A weekend Blue Skunk "feature" will be a revision of an old post. I'm calling this BFTP: Blast from the Past. Original post December 15, 2007. A article bases on this post was published in Teacher-Librarian magazine June 2008. The article can be found here.


Last Sunday I caught just a bit of the Speaking of Faith program on National Public Radio. Tippett was interviewing the author of The Purpose Driven Life, Rick Warren, and his wife Kay. As a couple, they lead a large Evangelical church, but also are working on AIDS prevention. One particular comment by Kay stuck me. She sees her church as a moderate organization, neither fundamentalist nor liberal. And she believes this to be the most difficult position for it to take because it has two sets of critics - those from both the extreme left and the extreme right.

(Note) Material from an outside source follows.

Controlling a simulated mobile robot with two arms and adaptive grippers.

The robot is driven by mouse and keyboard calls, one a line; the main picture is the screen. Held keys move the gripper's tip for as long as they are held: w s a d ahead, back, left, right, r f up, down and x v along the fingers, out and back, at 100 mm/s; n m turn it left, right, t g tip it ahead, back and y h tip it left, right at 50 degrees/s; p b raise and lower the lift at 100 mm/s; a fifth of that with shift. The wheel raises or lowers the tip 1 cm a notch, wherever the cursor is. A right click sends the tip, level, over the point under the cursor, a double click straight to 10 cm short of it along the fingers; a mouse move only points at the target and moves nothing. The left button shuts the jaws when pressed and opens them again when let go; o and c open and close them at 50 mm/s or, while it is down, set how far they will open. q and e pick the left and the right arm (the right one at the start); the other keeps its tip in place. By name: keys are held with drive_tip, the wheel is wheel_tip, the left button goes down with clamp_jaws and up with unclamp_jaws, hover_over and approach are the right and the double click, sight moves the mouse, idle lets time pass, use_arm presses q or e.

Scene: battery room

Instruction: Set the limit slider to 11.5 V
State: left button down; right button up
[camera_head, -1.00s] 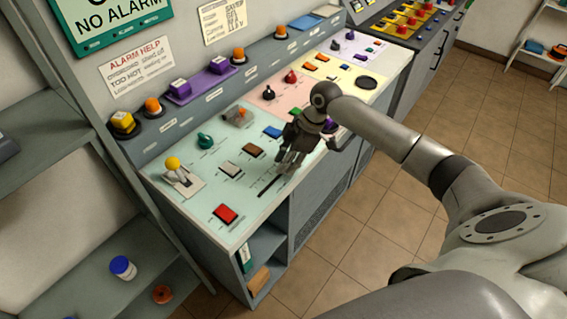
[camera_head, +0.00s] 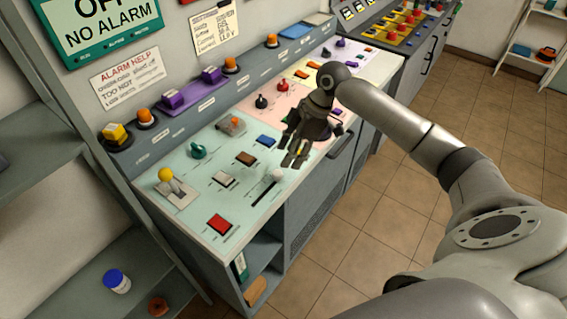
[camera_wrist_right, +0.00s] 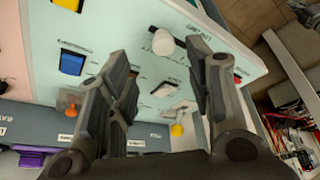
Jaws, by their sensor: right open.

While the Radical Center political movement has been around for a while, I suggest that we in education and technology adopt a similar view on hot button topics. (And one thing that blog reading/writing has taught me is that there are PLENTY of emotion-laden topics in education!) While a polarized view of reading methodologies, filtering, DRM, Open Source, copyright/copyleft, constructivism, e-books, fixed schedules, Mac/PC/Linux, OLPC, fear-mongering, etc. makes for entertaining reading and good PR, I wonder if radical stances actually create educational change and so impact kids lives.

As a radical centerist in education, I try to subscribe to the following principles (This is just Saturday morning brainstorming and subject to revision, OK?) Sorry about many of these being clichés.

  1. Adopt an "and" not "or" mindset.
  2. Look for truth and value in all beliefs and practices. 
  3. Respect the perspective of the individual. 
  4. One size does not fit all (kids or teachers).
  5. If you think it will work, it probably will.
  6. The elephant can only be eaten one bite at a time. Or is it that you can't leap the chasm in two bounds?
  7. To travel fast, travel alone. To travel far, travel with others. 
  8. Don't be afraid to say, "I don't know."
  9. Measurement is good, but not everything can be measured.
  10. Know and keep your core values.

I'll try to flesh these ideas out and revise them over the next week or two. I'd be delighted to hear from others who consider themselves a part of the radical center. And to hear from the fringes as well on just why this is a bad idea. (Will I regret having just written that?)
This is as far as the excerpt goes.